About
Video and audio perception, indexing, and editing. Ingest files/URLs/live streams, build visual/spoken indexes, search with timestamps, edit timelines, add overlays/subtitles, generate media, and create real-time alerts.
name: videodb description: Video and audio perception, indexing, and editing. Ingest files/URLs/live streams, build visual/spoken indexes, search with timestamps, edit timelines, add overlays/subtitles, generate media, and create real-time alerts. category: media risk: safe source: community tags: "[video, editing, transcription, subtitles, search, streaming, ai-generation, media, live-streams, desktop-capture]" date_added: "2026-02-27" allowed-tools: Read Grep Glob Bash(python:*) argument-hint: "[task description]"
VideoDB Skill
Perception + memory + actions for video, live streams, and desktop sessions.
Use this skill when you need to:
When to Use
- You need video or audio perception, indexing, search, or timeline editing from files, URLs, desktop sessions, or live streams.
- The task involves timestamps, searchable evidence, subtitles, clips, overlays, or real-time monitoring alerts.
- You want one workflow that combines ingestion, understanding, retrieval, and media actions.
1) Desktop Perception
- Start/stop a desktop session capturing screen, mic, and system audio
- Stream live context and store episodic session memory
- Run real-time alerts/triggers on what's spoken and what's happening on screen
- Produce session summaries, a searchable timeline, and playable evidence links
2) Video ingest + stream
- Ingest a file or URL and return a playable web stream link
- Transcode/normalize: codec, bitrate, fps, resolution, aspect ratio
3) Index + search (timestamps + evidence)

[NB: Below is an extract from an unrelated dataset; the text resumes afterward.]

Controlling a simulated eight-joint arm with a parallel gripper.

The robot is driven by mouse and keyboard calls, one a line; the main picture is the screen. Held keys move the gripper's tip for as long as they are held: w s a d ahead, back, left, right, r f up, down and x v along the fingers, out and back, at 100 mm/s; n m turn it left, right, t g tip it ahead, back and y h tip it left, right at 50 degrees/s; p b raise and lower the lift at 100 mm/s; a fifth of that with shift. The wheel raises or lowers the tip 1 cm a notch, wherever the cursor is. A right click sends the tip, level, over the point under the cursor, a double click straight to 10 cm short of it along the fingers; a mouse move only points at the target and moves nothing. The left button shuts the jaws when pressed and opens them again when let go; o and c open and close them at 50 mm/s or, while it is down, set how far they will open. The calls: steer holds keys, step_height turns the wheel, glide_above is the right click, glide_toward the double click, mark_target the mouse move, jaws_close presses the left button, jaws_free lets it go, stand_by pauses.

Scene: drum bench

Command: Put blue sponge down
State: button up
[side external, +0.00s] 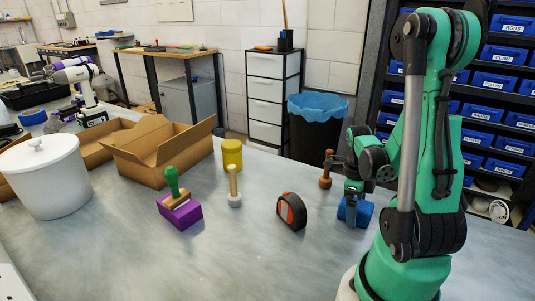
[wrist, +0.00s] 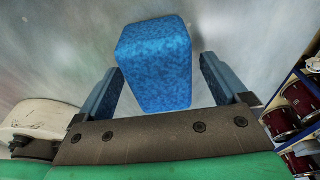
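The blue sponge (side external: 364,213) sits on the grey bench top, under my gripper (side external: 354,196) in the side view. In the wrist view the speckled blue sponge (wrist: 157,62) stands between the two fingertips of my gripper (wrist: 162,68). A clear gap shows between the sponge and the right finger, and a narrower one shows by the left finger. My gripper is open around the sponge. The arm hides part of the sponge in the side view.
To the left stand an orange-black tape measure (side external: 291,211), a white-based wooden-handled tool (side external: 234,187), a purple block (side external: 180,214) with a green-handled stamp (side external: 174,188), and a yellow can (side external: 232,155). A brown wooden tool (side external: 326,170) stands close behind my gripper. The front bench is clear.

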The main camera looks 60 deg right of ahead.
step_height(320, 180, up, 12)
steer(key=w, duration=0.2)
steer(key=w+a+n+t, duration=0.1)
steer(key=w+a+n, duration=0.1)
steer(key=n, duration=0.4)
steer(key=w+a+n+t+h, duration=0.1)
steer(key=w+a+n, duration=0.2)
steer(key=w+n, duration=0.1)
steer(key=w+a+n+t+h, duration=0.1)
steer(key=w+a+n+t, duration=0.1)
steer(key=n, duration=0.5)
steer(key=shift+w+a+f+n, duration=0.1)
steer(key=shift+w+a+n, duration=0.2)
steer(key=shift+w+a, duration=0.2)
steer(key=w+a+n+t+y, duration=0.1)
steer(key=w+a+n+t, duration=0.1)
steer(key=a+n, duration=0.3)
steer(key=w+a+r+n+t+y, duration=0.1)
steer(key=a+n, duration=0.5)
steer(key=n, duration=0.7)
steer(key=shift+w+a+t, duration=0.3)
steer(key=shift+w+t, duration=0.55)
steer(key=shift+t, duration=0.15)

- Build visual, spoken, and keyword indexes
- Search and return exact moments with timestamps and playable evidence
- Auto-create clips from search results
4) Timeline editing + generation
- Subtitles: generate, translate, burn-in
- Overlays: text/image/branding, motion captions
- Audio: background music, voiceover, dubbing
- Programmatic composition and exports via timeline operations
5) Live streams (RTSP) + monitoring
- Connect RTSP/live feeds
- Run real-time visual and spoken understanding and emit events/alerts for monitoring workflows
Common inputs
- Local file path, public URL, or RTSP URL
- Desktop capture request: start / stop / summarize session
- Desired operations: get context for understanding, transcode spec, index spec, search query, clip ranges, timeline edits, alert rules
Common outputs
- Stream URL
- Search results with timestamps and evidence links
- Generated assets: subtitles, audio, images, clips
- Event/alert payloads for live streams
- Desktop session summaries and memory entries
Canonical prompts (examples)
- "Start desktop capture and alert when a password field appears."
- "Record my session and produce an actionable summary when it ends."

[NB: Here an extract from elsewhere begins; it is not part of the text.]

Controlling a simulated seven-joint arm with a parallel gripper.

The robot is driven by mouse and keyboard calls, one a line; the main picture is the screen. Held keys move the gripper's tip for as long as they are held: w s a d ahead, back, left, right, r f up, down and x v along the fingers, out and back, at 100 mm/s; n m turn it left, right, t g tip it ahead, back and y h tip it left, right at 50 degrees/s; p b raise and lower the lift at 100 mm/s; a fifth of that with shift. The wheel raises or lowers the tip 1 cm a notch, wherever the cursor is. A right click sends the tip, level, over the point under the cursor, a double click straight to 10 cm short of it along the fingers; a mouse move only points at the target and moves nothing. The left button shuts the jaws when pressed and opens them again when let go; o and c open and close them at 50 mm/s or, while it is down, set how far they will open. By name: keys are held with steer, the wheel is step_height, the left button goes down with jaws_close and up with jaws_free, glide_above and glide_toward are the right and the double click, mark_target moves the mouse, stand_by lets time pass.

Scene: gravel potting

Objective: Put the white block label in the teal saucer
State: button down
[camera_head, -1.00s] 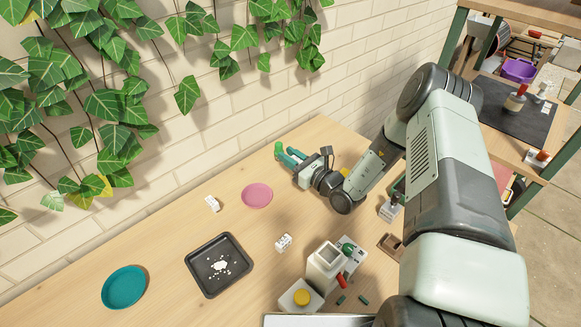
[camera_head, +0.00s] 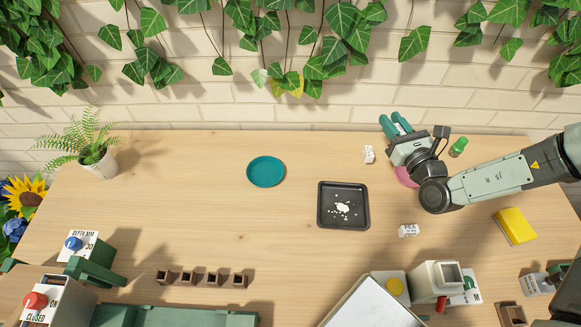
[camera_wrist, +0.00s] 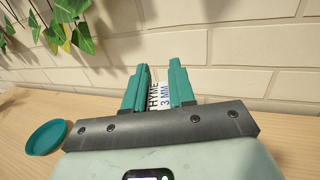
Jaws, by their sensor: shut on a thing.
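My gripper (camera_wrist: 160,67) is shut on a white block label (camera_wrist: 160,96) with print reading "THYME 3 MM", held between its teal fingers. In the head view my gripper (camera_head: 393,122) is at the back right, its fingers pointing to the wall; the held label cannot be made out there. The teal saucer (camera_head: 265,171) lies empty on the table, well left of my gripper. It also shows at the left edge of the wrist view (camera_wrist: 46,137). Two other white blocks stand on the table, one (camera_head: 369,155) just left of my gripper and one (camera_head: 409,230) nearer the front.
A black tray (camera_head: 323,217) with white gravel lies between the saucer and the front block. A pink saucer (camera_head: 405,177) is partly hidden by my gripper. A green object (camera_head: 458,147) and a yellow block (camera_head: 515,226) are to the right.

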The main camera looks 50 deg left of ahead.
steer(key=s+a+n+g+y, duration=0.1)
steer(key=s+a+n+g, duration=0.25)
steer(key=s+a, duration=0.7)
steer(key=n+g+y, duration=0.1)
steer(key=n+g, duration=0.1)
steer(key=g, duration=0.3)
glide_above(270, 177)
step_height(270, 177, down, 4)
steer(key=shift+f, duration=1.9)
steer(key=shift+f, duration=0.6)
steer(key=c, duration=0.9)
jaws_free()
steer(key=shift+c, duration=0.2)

- "Ingest this file and return a playable stream link."
- "Index this folder and find every scene with people, return timestamps."
- "Generate subtitles, burn them in, and add light background music."
- "Connect this RTSP URL and alert when a person enters the zone."
Running Python code
Before running any VideoDB code, change to the project directory and load environment variables:
from dotenv import load_dotenv
load_dotenv(".env")
import videodb
conn = videodb.connect()
This reads VIDEO_DB_API_KEY from:
- Environment (if already exported)
- Project's
.envfile in current directory
If the key is missing, videodb.connect() raises AuthenticationError automatically.
Do NOT write a script file when a short inline command works.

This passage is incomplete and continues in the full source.